REQUIREMENT -> Reproduce nothing except the lines between the line with "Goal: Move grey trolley" and the line with "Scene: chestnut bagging", both ends included, and please leave out pictures.

------------------------------------------------

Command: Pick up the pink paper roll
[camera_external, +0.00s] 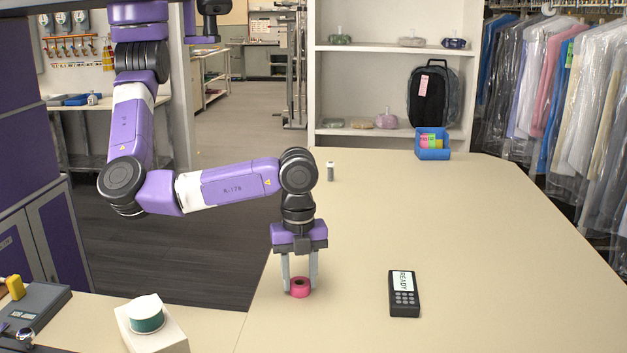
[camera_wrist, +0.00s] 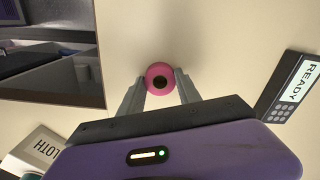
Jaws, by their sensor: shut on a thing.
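The pink paper roll (camera_external: 300,291) is a small ring with a dark centre, at the near left part of the beige counter. It also shows in the wrist view (camera_wrist: 160,67), top centre, between the fingertips. My gripper (camera_external: 300,284) points straight down with one finger on each side of the roll. It is shut on the roll (camera_wrist: 158,88). The roll is at or very near the counter top; I cannot tell whether it touches it.
A black device reading READY (camera_external: 404,296) lies to the right of my gripper. A small grey bottle (camera_external: 330,172) and a blue bin (camera_external: 432,147) stand farther back. A teal roll (camera_external: 146,314) sits on a white box at lower left. The middle of the counter is clear.

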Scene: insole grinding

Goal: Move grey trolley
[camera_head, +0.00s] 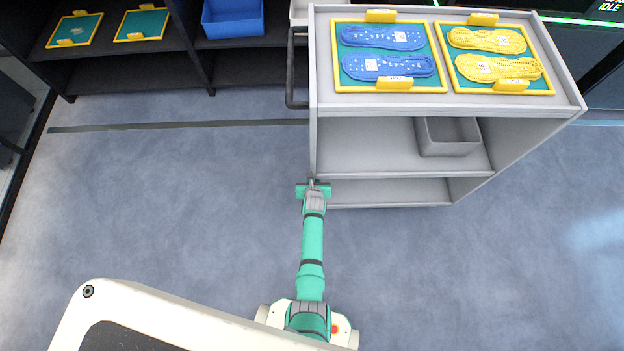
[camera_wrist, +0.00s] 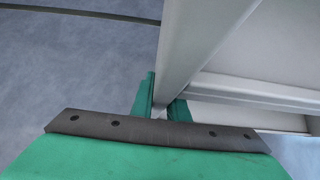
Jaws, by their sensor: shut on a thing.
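The grey trolley (camera_head: 400,160) stands at the upper right in the head view, with a top deck and two lower shelves. My gripper (camera_head: 313,184) is at its near left corner post, low down by the shelves. In the wrist view the gripper's two green fingers (camera_wrist: 161,103) are on either side of the trolley's grey post (camera_wrist: 190,45) and shut on it. The post's lower end is hidden behind the gripper body.
Two yellow-framed trays, one with blue insoles (camera_head: 388,65) and one with yellow insoles (camera_head: 496,68), lie on the trolley top. A grey bin (camera_head: 448,137) sits on its middle shelf. A dark shelf rack (camera_head: 130,70) stands at the back left. The floor (camera_head: 180,210) at left is clear.

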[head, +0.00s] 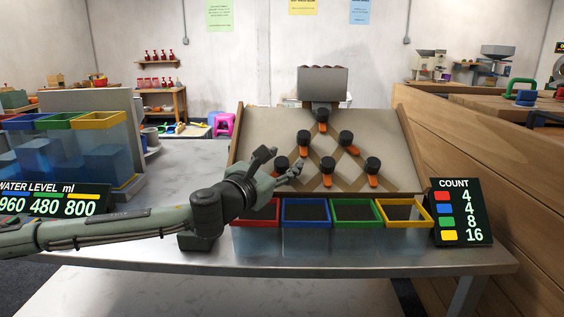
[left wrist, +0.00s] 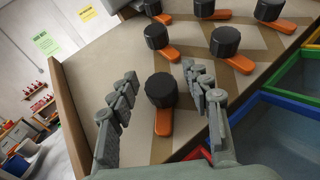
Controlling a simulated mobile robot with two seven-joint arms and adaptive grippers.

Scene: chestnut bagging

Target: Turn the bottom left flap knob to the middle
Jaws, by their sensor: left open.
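The bottom left flap knob (head: 281,163) is a black round knob low on the left of the sloped grey board (head: 265,125). In the left wrist view the same knob (left wrist: 160,90) has an orange flap (left wrist: 164,122) pointing down the picture. My left gripper (head: 284,160) is open at the knob and partly hides its flap in the head view. In the left wrist view its two fingers lie either side of the knob, with visible gaps. I cannot tell how deep the knob sits between them. My right gripper is out of view.
Several other black knobs with orange flaps sit close by, one (head: 327,165) just right of my gripper. Red, blue (head: 305,223), green and yellow-rimmed bins stand below the board. A count sign (head: 460,211) stands right; water tanks (head: 95,150) stand left.

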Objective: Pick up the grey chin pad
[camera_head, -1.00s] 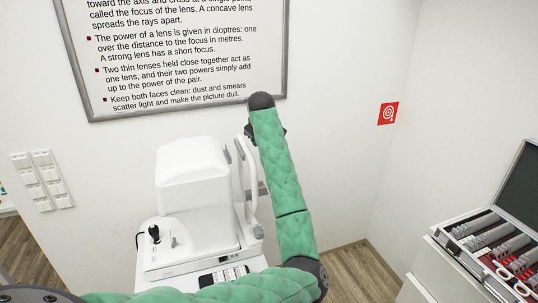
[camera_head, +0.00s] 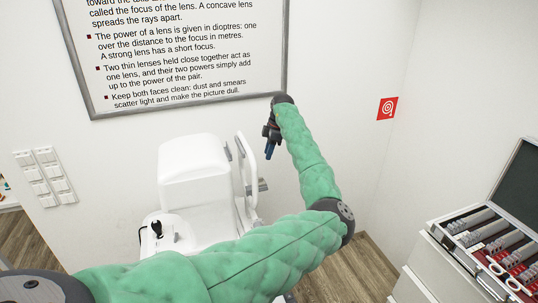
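A white eye-test machine (camera_head: 195,175) stands against the wall, with an upright white head-rest frame (camera_head: 246,170) on its right side. A small grey piece (camera_head: 262,185) sticks out at the frame's right; it may be the grey chin pad, but it is too small to be sure. My left gripper (camera_head: 269,153) points down, just right of the frame's upper part and above that piece, apart from it in the picture. Its dark fingers show edge-on, so I cannot tell whether they are open or shut. My right gripper is out of view.
My green left arm covers the machine's front base. A black joystick (camera_head: 156,229) stands at the machine's lower left. A framed text board (camera_head: 190,50) hangs behind. A lens case (camera_head: 440,232) lies open on a white cabinet (camera_head: 422,272) at right. Bare floor (camera_head: 352,272) lies between.

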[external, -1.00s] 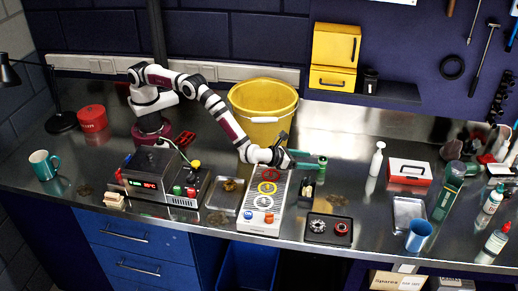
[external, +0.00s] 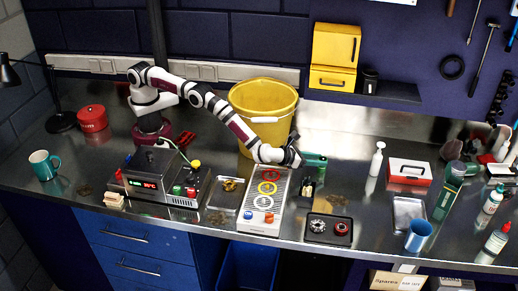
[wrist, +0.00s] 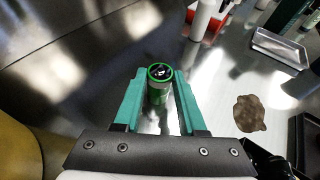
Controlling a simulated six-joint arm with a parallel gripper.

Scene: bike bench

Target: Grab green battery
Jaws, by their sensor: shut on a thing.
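The green battery (wrist: 159,90) stands between the two teal fingers of my gripper (wrist: 160,76) in the wrist view. It is a small green and white cylinder with a dark top and a green rim. My gripper is shut on it. In the external view, my gripper (external: 317,161) reaches to the right, low over the metal bench, beyond the grey box with coloured rings. The fingers largely hide the battery there. I cannot tell whether the battery's base touches the bench.
The yellow bucket (external: 262,108) stands behind my wrist. The grey box with coloured rings (external: 279,187) and a small dark bottle (external: 307,190) are in front. A white bottle (external: 376,160) and a red-and-white box (external: 408,173) stand to the right.

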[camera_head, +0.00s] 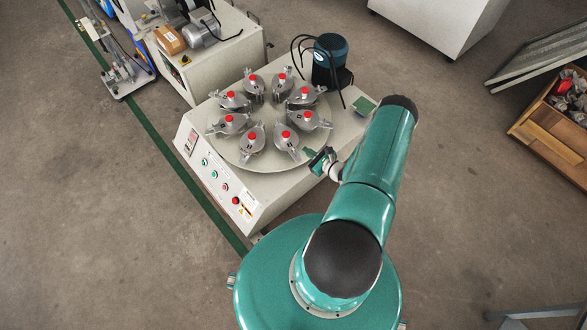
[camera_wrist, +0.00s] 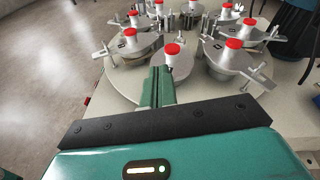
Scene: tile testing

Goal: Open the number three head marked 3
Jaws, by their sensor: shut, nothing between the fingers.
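Several metal heads with red caps stand in a ring on a round plate (camera_head: 262,133) on top of a white machine. No number on any head is legible, so I cannot tell which is marked 3. My gripper (camera_head: 320,158) is at the plate's right front edge, close to the front-right head (camera_head: 286,142). In the wrist view my gripper's green fingers (camera_wrist: 158,84) are together and empty, pointing at the nearest head (camera_wrist: 181,64). They overlap its left part in the picture; I cannot tell whether they touch it. Its lower left side is hidden behind them.
A dark green motor (camera_head: 329,55) with black cables stands behind the plate on the right. The machine's front panel (camera_head: 217,180) carries several buttons. A second white machine (camera_head: 222,55) stands behind on the left. A wooden crate (camera_head: 550,140) lies at far right. Floor in front is clear.

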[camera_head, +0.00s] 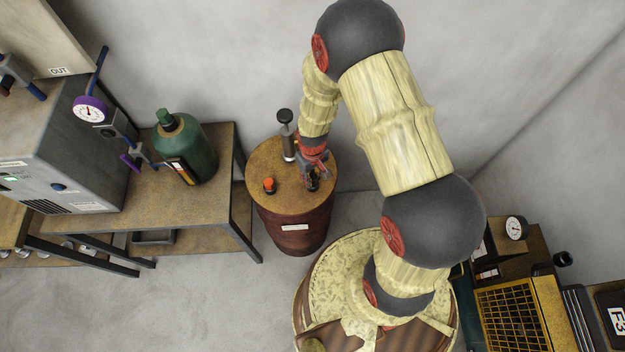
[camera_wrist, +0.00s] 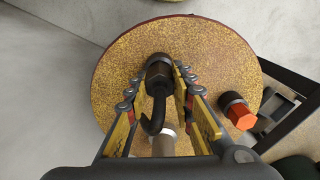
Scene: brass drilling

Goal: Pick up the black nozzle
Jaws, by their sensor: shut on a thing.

------------------------------------------------

RESPONSE FOR THIS EXERCISE ->
Goal: Move grey trolley
[camera_head, +0.00s] 
[camera_wrist, +0.00s] 
Jaws, by their sensor: shut on a thing.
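The grey trolley (camera_head: 400,160) stands at the upper right in the head view, with a top deck and two lower shelves. My gripper (camera_head: 313,184) is at its near left corner post, low down by the shelves. In the wrist view the gripper's two green fingers (camera_wrist: 161,103) are on either side of the trolley's grey post (camera_wrist: 190,45) and shut on it. The post's lower end is hidden behind the gripper body.
Two yellow-framed trays, one with blue insoles (camera_head: 388,65) and one with yellow insoles (camera_head: 496,68), lie on the trolley top. A grey bin (camera_head: 448,137) sits on its middle shelf. A dark shelf rack (camera_head: 130,70) stands at the back left. The floor (camera_head: 180,210) at left is clear.

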[head, +0.00s] 
[left wrist, +0.00s] 
Controlling a simulated mobile robot with two seven-joint arms and adaptive grippers.

Scene: chestnut bagging

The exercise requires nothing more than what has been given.